_EXERCISE PROMPT:_ Gather up every line that includes the string "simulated".

_INPUT RECORDS:_
/---

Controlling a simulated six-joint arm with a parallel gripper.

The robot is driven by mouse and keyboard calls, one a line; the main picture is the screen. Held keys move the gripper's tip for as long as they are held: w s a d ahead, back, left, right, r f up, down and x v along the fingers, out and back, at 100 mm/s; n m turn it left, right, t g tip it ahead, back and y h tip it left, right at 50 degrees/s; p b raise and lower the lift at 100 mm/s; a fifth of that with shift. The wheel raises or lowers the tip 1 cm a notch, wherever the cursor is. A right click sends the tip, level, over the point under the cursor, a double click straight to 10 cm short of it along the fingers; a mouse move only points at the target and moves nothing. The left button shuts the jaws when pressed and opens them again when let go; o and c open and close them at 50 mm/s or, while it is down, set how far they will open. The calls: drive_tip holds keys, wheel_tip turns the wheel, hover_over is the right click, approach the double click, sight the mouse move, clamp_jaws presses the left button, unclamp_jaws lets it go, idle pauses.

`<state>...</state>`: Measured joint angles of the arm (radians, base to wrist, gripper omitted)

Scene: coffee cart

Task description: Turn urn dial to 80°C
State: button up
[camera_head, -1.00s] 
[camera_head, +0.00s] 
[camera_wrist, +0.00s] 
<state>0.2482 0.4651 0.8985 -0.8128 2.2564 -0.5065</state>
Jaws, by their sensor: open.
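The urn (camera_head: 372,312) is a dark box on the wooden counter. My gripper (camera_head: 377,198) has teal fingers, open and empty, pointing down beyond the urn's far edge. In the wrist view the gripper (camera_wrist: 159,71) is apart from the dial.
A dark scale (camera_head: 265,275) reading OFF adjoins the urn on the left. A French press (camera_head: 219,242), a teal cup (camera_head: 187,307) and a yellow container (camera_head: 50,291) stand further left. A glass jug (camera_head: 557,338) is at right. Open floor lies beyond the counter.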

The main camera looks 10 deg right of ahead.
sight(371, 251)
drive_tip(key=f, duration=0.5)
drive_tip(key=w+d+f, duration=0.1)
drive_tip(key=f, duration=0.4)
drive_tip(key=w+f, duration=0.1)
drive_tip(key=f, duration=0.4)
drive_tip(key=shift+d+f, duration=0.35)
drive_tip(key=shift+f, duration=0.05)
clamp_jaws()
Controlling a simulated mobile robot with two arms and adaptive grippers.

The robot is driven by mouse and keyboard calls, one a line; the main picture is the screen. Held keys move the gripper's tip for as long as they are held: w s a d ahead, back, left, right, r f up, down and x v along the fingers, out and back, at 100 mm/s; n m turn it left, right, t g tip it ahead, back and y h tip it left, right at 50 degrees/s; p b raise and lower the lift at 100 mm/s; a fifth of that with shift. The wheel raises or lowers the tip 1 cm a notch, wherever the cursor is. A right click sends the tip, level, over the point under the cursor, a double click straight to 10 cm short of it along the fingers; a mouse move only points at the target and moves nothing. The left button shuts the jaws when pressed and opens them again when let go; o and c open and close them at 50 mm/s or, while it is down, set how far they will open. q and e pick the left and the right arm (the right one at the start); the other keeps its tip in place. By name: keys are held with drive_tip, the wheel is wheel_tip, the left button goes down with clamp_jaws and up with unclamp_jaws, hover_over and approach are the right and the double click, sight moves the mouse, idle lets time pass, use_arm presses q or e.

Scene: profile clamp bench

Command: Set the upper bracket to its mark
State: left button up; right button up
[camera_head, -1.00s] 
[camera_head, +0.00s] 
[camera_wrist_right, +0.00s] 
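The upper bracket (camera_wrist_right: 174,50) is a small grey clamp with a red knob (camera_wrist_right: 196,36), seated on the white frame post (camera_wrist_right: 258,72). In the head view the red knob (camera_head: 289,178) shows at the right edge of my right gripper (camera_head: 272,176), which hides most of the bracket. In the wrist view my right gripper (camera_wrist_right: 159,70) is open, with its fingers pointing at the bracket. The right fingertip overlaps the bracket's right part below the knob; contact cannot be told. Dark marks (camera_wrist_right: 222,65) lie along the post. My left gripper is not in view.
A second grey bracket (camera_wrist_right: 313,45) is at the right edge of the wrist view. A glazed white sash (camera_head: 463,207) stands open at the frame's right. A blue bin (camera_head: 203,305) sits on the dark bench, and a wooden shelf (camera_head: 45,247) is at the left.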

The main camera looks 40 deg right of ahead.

\---

_THE OUTPUT:_
Controlling a simulated six-joint arm with a parallel gripper.
Controlling a simulated mobile robot with two arms and adaptive grippers.

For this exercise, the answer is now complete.